= WHAT IS ASKED =
Output, please, exactly those lines of the listing that come before the line with "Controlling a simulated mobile", along with that line itself.

= GIVEN RECORDS =
____

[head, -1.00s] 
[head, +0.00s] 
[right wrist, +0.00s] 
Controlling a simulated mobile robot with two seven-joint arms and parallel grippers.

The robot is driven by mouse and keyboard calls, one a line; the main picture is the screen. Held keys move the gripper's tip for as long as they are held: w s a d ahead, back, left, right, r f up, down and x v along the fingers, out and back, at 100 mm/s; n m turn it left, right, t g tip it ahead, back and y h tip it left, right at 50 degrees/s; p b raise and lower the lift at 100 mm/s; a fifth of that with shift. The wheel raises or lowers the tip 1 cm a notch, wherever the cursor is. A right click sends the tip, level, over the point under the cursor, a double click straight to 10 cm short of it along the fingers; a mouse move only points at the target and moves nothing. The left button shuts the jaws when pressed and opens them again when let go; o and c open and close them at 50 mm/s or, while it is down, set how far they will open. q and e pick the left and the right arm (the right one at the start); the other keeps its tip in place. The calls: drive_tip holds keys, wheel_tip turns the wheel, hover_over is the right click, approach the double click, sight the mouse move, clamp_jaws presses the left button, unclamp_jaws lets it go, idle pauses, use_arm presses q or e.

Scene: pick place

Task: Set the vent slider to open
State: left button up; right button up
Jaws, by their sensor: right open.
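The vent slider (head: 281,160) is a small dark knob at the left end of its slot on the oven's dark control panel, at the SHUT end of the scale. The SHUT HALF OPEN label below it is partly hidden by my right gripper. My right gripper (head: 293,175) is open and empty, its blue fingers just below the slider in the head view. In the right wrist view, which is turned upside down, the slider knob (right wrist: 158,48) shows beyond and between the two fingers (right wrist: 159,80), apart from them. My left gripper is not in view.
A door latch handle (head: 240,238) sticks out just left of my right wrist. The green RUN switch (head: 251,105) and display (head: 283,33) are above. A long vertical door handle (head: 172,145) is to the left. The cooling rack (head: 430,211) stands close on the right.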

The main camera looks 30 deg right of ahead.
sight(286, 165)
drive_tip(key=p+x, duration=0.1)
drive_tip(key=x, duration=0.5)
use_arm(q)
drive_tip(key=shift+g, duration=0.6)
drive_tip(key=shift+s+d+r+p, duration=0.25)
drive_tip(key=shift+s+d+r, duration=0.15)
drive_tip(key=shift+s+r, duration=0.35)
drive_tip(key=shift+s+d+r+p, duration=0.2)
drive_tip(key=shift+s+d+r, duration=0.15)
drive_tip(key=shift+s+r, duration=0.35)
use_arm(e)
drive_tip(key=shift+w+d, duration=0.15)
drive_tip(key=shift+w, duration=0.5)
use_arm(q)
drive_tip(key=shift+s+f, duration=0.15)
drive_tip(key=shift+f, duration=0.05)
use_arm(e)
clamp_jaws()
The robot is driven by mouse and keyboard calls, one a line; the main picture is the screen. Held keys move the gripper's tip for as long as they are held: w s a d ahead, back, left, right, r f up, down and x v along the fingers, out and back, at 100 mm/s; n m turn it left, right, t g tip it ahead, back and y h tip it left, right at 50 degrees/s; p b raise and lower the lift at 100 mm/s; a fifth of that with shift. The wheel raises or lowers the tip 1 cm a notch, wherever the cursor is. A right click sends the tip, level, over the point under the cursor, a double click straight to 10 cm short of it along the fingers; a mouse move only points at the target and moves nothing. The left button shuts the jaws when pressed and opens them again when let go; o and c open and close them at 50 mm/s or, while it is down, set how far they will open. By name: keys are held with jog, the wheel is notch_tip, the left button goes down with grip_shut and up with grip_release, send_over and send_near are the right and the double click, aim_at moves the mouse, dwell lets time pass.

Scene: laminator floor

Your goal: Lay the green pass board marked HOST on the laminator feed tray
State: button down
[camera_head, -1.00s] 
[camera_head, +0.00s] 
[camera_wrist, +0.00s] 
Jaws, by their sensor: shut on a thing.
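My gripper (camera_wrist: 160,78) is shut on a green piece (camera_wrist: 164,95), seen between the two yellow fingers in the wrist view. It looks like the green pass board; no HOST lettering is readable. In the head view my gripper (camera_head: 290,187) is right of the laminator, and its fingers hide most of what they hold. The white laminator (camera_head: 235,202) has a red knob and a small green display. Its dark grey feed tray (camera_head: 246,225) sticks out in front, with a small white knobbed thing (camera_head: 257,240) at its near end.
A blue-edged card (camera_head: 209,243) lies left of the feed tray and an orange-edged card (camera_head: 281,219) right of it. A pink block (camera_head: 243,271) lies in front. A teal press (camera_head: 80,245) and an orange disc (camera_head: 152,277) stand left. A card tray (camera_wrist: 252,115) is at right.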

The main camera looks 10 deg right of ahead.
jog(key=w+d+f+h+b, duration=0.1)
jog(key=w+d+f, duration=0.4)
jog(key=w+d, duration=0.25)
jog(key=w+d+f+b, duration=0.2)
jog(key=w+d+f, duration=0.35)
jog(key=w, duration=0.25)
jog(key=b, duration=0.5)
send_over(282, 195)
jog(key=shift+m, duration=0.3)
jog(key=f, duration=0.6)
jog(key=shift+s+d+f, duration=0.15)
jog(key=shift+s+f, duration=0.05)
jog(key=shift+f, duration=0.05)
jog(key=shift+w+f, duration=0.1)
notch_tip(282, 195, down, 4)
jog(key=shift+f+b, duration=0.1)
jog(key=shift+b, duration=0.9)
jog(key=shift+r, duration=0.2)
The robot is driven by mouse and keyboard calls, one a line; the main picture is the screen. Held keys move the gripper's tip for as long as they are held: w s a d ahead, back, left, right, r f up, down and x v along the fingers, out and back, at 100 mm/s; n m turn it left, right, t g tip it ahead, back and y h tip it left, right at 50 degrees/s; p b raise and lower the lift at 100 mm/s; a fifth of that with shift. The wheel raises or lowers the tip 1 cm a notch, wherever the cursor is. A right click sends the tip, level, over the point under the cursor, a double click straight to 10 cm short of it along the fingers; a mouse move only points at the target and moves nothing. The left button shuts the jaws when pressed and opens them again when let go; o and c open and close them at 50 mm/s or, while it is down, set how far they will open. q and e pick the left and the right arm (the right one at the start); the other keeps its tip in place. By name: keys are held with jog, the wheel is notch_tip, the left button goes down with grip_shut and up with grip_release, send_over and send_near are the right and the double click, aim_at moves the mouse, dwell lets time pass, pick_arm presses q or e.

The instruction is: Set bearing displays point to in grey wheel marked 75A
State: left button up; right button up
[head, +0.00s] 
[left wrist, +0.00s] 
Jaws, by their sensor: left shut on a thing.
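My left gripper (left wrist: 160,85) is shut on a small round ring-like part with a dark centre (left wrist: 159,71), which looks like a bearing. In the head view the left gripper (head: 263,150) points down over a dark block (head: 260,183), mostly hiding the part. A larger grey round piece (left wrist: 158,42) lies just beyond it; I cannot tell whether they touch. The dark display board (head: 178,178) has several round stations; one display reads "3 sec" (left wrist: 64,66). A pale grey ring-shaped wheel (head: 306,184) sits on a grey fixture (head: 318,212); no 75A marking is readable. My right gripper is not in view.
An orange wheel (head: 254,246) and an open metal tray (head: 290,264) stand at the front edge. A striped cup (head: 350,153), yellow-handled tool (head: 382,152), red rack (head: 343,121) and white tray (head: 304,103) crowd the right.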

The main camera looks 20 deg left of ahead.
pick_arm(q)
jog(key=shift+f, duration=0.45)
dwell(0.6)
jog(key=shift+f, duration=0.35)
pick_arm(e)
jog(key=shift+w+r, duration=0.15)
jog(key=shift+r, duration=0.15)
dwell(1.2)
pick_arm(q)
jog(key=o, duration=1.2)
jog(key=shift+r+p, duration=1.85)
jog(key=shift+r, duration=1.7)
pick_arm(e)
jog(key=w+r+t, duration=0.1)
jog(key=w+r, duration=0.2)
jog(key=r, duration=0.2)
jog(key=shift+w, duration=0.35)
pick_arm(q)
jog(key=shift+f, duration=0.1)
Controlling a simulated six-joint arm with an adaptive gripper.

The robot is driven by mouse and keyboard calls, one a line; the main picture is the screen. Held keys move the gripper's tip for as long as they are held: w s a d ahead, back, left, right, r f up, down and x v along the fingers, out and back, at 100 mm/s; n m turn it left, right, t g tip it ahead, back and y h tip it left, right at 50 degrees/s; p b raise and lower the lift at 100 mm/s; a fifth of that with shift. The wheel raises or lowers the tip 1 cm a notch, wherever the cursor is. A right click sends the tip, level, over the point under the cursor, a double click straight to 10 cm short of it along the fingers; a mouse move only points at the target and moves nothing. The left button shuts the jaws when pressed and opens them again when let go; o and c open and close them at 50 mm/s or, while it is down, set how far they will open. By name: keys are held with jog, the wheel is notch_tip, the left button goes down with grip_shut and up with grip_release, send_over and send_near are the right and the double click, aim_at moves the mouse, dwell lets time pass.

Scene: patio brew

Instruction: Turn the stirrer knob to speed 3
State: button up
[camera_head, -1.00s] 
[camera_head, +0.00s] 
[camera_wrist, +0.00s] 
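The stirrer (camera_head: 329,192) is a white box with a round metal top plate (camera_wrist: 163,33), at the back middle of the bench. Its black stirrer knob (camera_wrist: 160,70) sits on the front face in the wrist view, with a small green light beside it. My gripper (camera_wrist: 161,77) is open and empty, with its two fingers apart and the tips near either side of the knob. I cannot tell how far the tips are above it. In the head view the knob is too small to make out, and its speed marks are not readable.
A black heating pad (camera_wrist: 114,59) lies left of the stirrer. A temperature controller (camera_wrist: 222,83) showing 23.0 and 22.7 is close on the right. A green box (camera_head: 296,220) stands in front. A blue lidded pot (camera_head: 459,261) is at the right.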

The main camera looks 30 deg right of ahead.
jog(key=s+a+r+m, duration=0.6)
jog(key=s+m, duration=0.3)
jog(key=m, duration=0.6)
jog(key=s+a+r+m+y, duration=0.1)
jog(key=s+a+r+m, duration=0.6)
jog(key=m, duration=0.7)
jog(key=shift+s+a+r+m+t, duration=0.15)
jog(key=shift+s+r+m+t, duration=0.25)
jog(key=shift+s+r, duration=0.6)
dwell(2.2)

____

= FULL OUTPUT =
[head, -1.00s] 
[head, +0.00s] 
[right wrist, +0.00s] 
Controlling a simulated mobile robot with two seven-joint arms and parallel grippers.

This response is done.